_Source excerpt_:
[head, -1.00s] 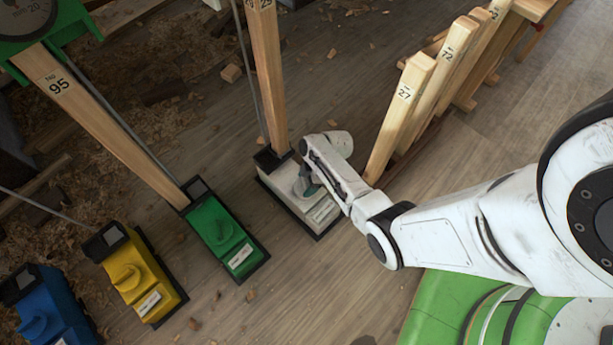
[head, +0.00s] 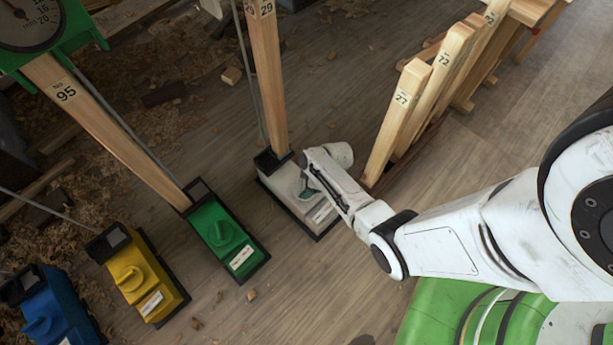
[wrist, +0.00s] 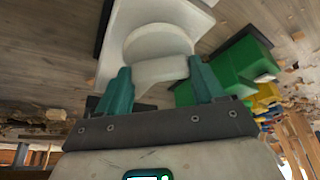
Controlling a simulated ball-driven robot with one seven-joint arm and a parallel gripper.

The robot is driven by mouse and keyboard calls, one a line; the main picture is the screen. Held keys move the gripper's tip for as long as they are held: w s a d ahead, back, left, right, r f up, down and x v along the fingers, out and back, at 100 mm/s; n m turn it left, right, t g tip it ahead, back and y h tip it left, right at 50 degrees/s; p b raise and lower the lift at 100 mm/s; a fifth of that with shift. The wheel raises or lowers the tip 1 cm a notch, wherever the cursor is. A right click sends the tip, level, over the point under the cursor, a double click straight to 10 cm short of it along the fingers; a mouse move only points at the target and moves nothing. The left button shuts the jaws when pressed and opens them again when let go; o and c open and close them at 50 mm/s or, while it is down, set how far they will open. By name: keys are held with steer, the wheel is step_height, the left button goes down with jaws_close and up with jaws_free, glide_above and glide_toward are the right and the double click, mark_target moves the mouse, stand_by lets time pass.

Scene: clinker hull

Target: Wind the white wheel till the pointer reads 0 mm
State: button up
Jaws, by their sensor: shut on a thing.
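The white wheel (wrist: 158,40) is a round knob with a raised grip bar, on top of a white box (head: 322,212) standing on the floor. My gripper (wrist: 160,74) has one teal finger on each side of the bar and is shut on it. In the head view my gripper (head: 304,188) and wrist largely hide the wheel. A wooden post (head: 268,80) marked 29 rises from the box's far end with a thin rod beside it. No dial or pointer for the white wheel is in view, so its reading cannot be seen.
Green (head: 222,236), yellow (head: 137,274) and blue (head: 45,312) boxes with similar knobs stand to the left. A green-framed dial (head: 30,22) sits atop post 95 (head: 100,120). Leaning timbers (head: 400,110) stand close right of my wrist. Wood shavings litter the floor.

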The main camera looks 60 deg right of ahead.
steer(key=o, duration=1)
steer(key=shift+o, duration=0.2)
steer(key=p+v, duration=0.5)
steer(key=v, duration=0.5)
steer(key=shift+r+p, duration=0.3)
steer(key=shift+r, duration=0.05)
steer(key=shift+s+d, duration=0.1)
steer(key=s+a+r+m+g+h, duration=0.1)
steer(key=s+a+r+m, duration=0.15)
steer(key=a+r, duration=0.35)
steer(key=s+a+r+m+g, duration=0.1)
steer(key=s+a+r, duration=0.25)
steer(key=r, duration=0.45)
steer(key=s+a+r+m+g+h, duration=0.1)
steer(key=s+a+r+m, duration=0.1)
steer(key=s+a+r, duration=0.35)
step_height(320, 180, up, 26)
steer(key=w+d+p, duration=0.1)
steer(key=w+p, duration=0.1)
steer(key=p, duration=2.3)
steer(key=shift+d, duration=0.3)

_Task directions_:
Pick each line holding the word "driven" out of the data and copy it.

_Result_:
Controlling a simulated ball-driven robot with one seven-joint arm and a parallel gripper.
The robot is driven by mouse and keyboard calls, one a line; the main picture is the screen. Held keys move the gripper's tip for as long as they are held: w s a d ahead, back, left, right, r f up, down and x v along the fingers, out and back, at 100 mm/s; n m turn it left, right, t g tip it ahead, back and y h tip it left, right at 50 degrees/s; p b raise and lower the lift at 100 mm/s; a fifth of that with shift. The wheel raises or lowers the tip 1 cm a notch, wherever the cursor is. A right click sends the tip, level, over the point under the cursor, a double click straight to 10 cm short of it along the fingers; a mouse move only points at the target and moves nothing. The left button shuts the jaws when pressed and opens them again when let go; o and c open and close them at 50 mm/s or, while it is down, set how far they will open. By name: keys are held with steer, the wheel is step_height, the left button goes down with jaws_close and up with jaws_free, glide_above and glide_toward are the right and the double click, mark_target moves the mouse, stand_by lets time pass.

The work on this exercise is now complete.